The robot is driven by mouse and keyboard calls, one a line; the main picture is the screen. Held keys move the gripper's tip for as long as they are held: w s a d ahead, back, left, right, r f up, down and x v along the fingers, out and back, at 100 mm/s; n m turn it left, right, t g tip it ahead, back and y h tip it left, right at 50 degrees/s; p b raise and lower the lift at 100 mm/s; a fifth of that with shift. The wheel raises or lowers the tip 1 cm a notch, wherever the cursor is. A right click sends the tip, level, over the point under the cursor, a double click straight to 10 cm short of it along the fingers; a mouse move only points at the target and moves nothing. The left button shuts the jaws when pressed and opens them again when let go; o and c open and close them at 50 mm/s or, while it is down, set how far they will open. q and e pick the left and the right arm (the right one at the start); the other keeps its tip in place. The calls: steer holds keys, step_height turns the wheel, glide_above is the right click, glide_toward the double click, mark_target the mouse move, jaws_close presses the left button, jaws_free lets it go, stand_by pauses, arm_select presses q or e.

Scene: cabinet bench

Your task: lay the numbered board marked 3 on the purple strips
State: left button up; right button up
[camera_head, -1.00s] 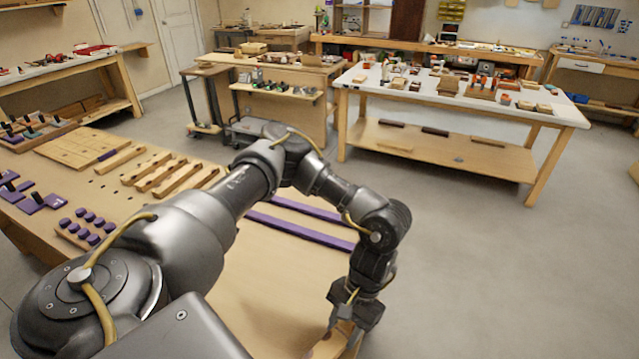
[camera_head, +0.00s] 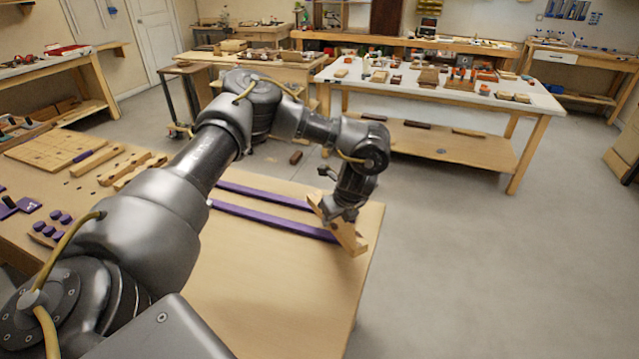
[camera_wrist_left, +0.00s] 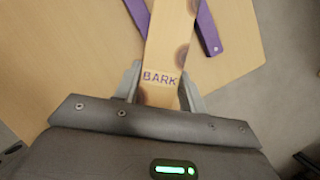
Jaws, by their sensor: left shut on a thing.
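My left gripper (camera_head: 343,212) is shut on a pale wooden board (camera_head: 350,238) near the right end of the bench. In the left wrist view the board (camera_wrist_left: 168,45) runs away between the two fingers (camera_wrist_left: 158,92). It has dark round patches on its edges and the word BARK on its face; no number 3 shows. Two purple strips, a far one (camera_head: 262,195) and a near one (camera_head: 270,219), lie on the bench, their right ends by the board. Purple pieces also show on both sides of the board in the left wrist view (camera_wrist_left: 208,30). Whether the board touches them, I cannot tell. My right gripper is out of view.
The bench top (camera_head: 300,275) is clear in front of the strips. Wooden blocks (camera_head: 130,168), a pale flat panel (camera_head: 60,150) and purple pegs (camera_head: 58,220) stand on its left. A white-topped table (camera_head: 430,85) stands beyond, across open floor.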

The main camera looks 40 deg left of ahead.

Aim => Give an exact copy of the material, leaving out every picture.

Complete response =>
The robot is driven by mouse and keyboard calls, one a line; the main picture is the screen. Held keys move the gripper's tip for as long as they are held: w s a d ahead, back, left, right, r f up, down and x v along the fingers, out and back, at 100 mm/s; n m turn it left, right, t g tip it ahead, back and y h tip it left, right at 50 degrees/s; p b raise and lower the lift at 100 mm/s; a fifth of that with shift. The wheel raises or lowers the tip 1 cm a notch, wherever the cursor is. A right click sends the tip, level, over the point under the cursor, a double click straight to 10 cm short of it along the fingers; a mouse move only points at the target and moves nothing. The left button shuts the jaws when pressed and opens them again when let go; o and c open and close them at 50 mm/s or, while it is down, set how far they will open. q and e pick the left and the right arm (the right one at the start); the other keeps its tip in place. The calls: steer holds keys, step_height turns the wheel, glide_above is the right click, glide_toward the double click, mark_target the mouse move, jaws_close presses the left button, jaws_free lets it go, stand_by pauses, arm_select presses q or e.

Scene: cabinet bench

Your task: lay the numbered board marked 3 on the purple strips
State: left button up; right button up
[camera_head, -1.00s] 
[camera_head, +0.00s] 
[camera_wrist_left, +0.00s] 
Jaws, by their sensor: left shut on a thing.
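My left gripper (camera_head: 343,212) is shut on a pale wooden board (camera_head: 350,238) near the right end of the bench. In the left wrist view the board (camera_wrist_left: 168,45) runs away between the two fingers (camera_wrist_left: 158,92). It has dark round patches on its edges and the word BARK on its face; no number 3 shows. Two purple strips, a far one (camera_head: 262,195) and a near one (camera_head: 270,219), lie on the bench, their right ends by the board. Purple pieces also show on both sides of the board in the left wrist view (camera_wrist_left: 208,30). Whether the board touches them, I cannot tell. My right gripper is out of view.
The bench top (camera_head: 300,275) is clear in front of the strips. Wooden blocks (camera_head: 130,168), a pale flat panel (camera_head: 60,150) and purple pegs (camera_head: 58,220) stand on its left. A white-topped table (camera_head: 430,85) stands beyond, across open floor.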

The main camera looks 40 deg left of ahead.

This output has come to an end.